The Kitchen God’s
Wife
Amy Tan
Find yourself identifying with the young wife and mother –
frustrated and stressed with two daughters, a husband, a mother from another
time and place – rushing about and attempting to bridge the gap between old
Chinese culture and new American ways.
Suddenly your mother, known as Winnie, not only pulls the rug out from
under you, but the scales from your eyes.
Consider China,
thousands of years old, steeped in Confucian tradition, where men “rule” the
wife and children. China,
where women have no rights, and are considered merely property of their
husbands. The time is the 1930s during a
time of civil uprising and then Japanese invasion. Where Winnie doggedly perseveres against all
odds through horror, and, improbably, survives to tell the story.
The Alienist
Caleb Carr
A dark, gruesome and intriguing ride back to the turning
point in our nation’s history of crime – when forensic science is born through
the efforts of a hodge-podge group gathered under the auspices of none other
than Theodore Roosevelt, New York’s Police Commissioner. Not only will this book hold your interest,
and stand your hair on end, but it will trigger an interest to read more about
the people and the times Mr. Carr introduces in this page turner.

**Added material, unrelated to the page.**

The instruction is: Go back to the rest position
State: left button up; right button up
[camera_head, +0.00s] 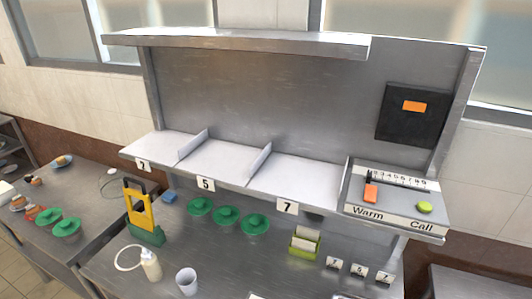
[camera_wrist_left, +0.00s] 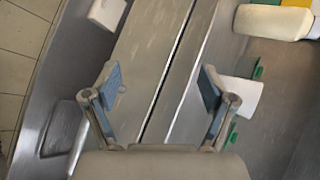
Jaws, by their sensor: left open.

I had a hard time putting it down!
Frozen Fire
Tim Bowler
“I’m dying” are the first two words in this fast paced,
intense novel that had this reader beginning to hold her breath by page 3 and
sensing terror by page 16. The story of
a mysterious boy stands on its own; but there are layers of truths and
speculation to the story that the reader is left to discover on her own. Or not.
Tension and mystery abide on every page with a strong dose of the
supernatural throughout. One is left
with a sense that the last page is not truly the end of the story.